It is difficult to find a simple guide to the Bible’s teaching about money, stewardship, and the grace of generosity. There are conflicting voices within Christianity that tend to harness the gospel either to a prosperity legalism that puts us at the centre, or a strange silence as though dealing with money is somehow distasteful. Of course, Jim Packer has written incisively and insightfully on the topic in Weakness Is the Way (1) Packer’s chapter is a reflection on 2 Corinthians 8–9, full of good sense, where he states that the apostle Paul is “bending over backwards to encourage and motivate the Corinthians toward generosity.” (2)
This is a four-part expositional reflection on 2 Corinthians 8–9, an extended footnote, hopefully complementing Packer’s Chapter. It originally appeared in CRUX, Spring 2016
The Corinthian Christians seemed reluctant to give to the collection for the saints in Jerusalem. The apostle sees this not as a resource problem but a heart problem. So he lays before them a second example, that of the poorer churches in Macedonia, not to make them feel guilty or competitive, but so they might have a living example of how the grace of God is experienced in financial giving.
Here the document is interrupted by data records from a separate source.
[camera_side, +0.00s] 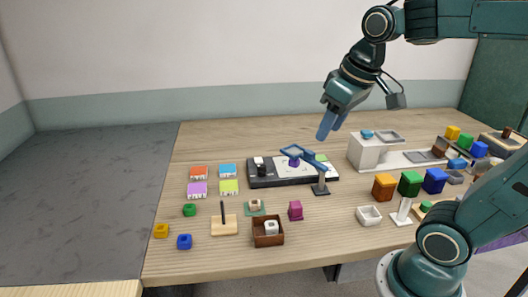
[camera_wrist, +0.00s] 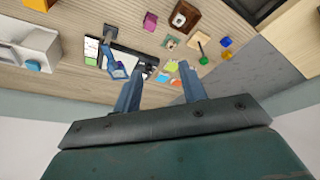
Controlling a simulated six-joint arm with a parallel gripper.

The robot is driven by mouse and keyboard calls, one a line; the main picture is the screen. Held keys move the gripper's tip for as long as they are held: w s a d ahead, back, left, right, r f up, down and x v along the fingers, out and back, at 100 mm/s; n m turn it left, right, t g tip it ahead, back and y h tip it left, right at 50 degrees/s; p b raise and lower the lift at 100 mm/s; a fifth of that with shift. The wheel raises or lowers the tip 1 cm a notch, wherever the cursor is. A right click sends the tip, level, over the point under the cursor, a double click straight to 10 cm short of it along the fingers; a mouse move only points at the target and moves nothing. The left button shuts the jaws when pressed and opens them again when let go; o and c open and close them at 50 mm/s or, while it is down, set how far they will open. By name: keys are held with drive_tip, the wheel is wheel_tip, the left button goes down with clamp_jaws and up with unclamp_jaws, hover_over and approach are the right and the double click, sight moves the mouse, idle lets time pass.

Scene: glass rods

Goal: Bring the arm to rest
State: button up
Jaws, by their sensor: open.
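My gripper (camera_side: 328,122) hangs in the air above the back of the table, under my raised arm. Its fingers point down and hold nothing. In the wrist view its two blue fingers (camera_wrist: 162,78) stand apart with a clear gap between them. Small coloured pieces on the table show beyond the gap. No object touches the fingers in either view.
A blue magnifier-like stand (camera_side: 320,186) rises beside a black-and-white board (camera_side: 265,180) below my gripper. A white block station (camera_side: 370,152) stands to the right. Coloured cubes (camera_side: 410,183), small trays and a brown box (camera_side: 268,240) are spread over the wooden table (camera_side: 340,230).

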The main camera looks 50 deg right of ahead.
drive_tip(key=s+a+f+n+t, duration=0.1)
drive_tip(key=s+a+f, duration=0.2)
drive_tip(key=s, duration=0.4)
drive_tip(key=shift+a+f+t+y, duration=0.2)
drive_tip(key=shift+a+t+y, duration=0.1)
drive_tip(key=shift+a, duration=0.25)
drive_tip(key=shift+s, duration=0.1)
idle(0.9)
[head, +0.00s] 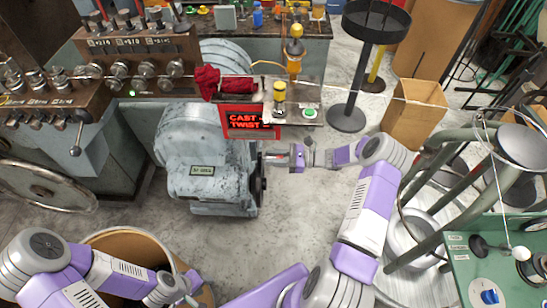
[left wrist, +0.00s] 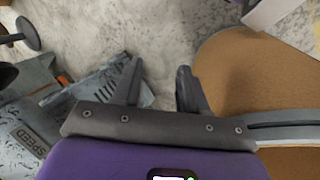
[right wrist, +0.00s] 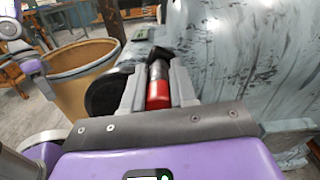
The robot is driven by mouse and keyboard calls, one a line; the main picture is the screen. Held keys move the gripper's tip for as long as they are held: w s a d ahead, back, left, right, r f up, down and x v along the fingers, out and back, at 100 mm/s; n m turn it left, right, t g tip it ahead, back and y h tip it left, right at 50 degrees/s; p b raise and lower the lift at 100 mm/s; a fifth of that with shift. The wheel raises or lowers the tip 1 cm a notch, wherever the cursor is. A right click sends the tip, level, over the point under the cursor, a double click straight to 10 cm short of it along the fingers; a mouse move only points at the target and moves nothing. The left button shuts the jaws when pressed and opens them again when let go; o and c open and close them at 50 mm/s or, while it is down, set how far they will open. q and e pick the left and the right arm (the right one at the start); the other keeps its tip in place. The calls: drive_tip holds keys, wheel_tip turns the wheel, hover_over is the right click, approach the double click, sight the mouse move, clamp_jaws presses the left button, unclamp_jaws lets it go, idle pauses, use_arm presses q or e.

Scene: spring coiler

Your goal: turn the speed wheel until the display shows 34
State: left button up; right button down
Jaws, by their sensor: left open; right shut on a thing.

Paul does not write a list of “giving rules” illustrated by the Macedonians because giving has much more to do with the heart. Nor does he articulate vague principles. His strategy is to reveal a number of touchstones of how grace operates in our lives around money. A touchstone is a rock with silica in it, which you rub against another rock to reveal the precious metals there. A touchstone tests the purity of gold or silver in a rock. (3) So the apostle underlines seven touchstones that test the genuineness of God’s grace in Christian giving.
The clearest and most obvious evidence that the Macedonians experienced God’s grace was the Macedonians’ response of giving themselves first to the Lord (2 Cor. 8:5). “First” means their primary calculation was one of worship, not finance. Put another way, in giving money, the Macedonians were giving themselves to the Lord Jesus Christ. Many churches call the act of collecting money in their gatherings an “offertory.” There should be nothing automatic or perfunctory about an offertory, as it has much more to do with what is going on in our hearts than with our hands. In the weekly collection, what we are offering is not so much our money but our very selves to the Lord, first.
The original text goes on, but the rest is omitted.